No reasonable person would dispute the need for the Mediterranean countries and other European countries such as France and the UK with less extreme imbalances to get their public accounts back in order. Over the long term, apart from financing productive assets, taxes and spending have to balance. But there are huge costs in trying to repair public finances too quickly, and, in fact, the process is proving to be counter-productive.
To put it simply, when a large proportion of an economy’s productive assets – its people and physical capital – is left idle, growth suffers. Public finances suffer: there is less income and consumption tax collected, and, even if countries make savage cuts to social welfare, the growth in unemployment still places a huge demand on public spending. That’s why public debt and unemployment have both been rising in so many European countries. They are locked into a destructive process of positive feedback.
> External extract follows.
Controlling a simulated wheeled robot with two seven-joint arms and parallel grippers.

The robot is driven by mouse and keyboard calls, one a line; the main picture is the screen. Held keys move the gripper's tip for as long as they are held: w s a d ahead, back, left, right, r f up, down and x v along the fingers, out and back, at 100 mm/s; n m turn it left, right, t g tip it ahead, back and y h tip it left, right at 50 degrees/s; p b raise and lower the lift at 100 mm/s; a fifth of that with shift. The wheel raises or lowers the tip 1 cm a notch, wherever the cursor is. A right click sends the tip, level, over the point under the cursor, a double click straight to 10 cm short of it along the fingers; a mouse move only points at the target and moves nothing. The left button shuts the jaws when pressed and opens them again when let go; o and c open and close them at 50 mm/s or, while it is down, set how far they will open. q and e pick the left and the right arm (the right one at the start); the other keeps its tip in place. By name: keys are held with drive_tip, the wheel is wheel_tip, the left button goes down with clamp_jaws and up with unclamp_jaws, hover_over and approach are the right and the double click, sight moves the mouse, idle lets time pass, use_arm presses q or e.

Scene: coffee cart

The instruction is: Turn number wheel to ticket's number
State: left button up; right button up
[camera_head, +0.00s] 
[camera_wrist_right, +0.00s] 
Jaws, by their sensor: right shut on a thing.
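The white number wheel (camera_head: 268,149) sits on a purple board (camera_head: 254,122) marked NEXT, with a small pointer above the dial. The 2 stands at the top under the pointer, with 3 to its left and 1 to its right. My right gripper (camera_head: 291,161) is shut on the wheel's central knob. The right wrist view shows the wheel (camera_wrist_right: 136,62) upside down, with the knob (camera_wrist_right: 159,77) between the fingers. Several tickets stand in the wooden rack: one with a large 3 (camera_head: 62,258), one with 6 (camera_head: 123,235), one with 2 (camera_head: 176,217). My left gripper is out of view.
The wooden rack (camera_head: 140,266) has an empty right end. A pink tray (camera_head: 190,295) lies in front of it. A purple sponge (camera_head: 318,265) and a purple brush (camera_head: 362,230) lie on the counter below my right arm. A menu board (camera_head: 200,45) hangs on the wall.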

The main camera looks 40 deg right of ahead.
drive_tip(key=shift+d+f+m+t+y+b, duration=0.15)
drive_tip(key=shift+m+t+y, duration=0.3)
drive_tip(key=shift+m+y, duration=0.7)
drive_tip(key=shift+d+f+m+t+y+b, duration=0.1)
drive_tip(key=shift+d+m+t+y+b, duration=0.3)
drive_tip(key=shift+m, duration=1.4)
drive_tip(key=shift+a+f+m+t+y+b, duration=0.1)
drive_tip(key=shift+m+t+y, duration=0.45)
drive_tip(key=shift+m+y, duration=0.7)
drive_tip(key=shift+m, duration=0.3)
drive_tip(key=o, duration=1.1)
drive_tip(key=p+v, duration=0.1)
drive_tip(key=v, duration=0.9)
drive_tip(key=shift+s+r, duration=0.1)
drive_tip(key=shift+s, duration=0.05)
Particularly disturbing is the huge rise in youth unemployment – 39 per cent in Portugal and Italy, 56 per cent in Spain, and beyond measurement in Greece. Of the Eurozone countries, only Germany and the Netherlands, which have a strong commitment to keeping their human capital employed, have been able to keep youth unemployment down to levels which we might consider tolerable.
The reality behind these statistics is a generation of idle, impoverished young people, disconnected from society and its norms, cynical about mainstream politics, and lacking opportunities for meaningful work and education. To see its possible consequences we can look back to Germany in the 1920s and 1930s, when National Socialism gave a sense of belonging to the unemployed, and was able to discredit the processes of parliamentary democracy. Or we can look around at countries in the Middle East and South Asia where religious fanatics are offering Jihad and martyrdom as a path to a meaningful, if short, life.
There is no easy solution to Europe’s problems, but anyone with a sense of history should know that the risks of austerity are so high that it is not a solution. Any solution has to be within a framework of shared commitment, with costs borne fairly throughout the community, rather than by young people.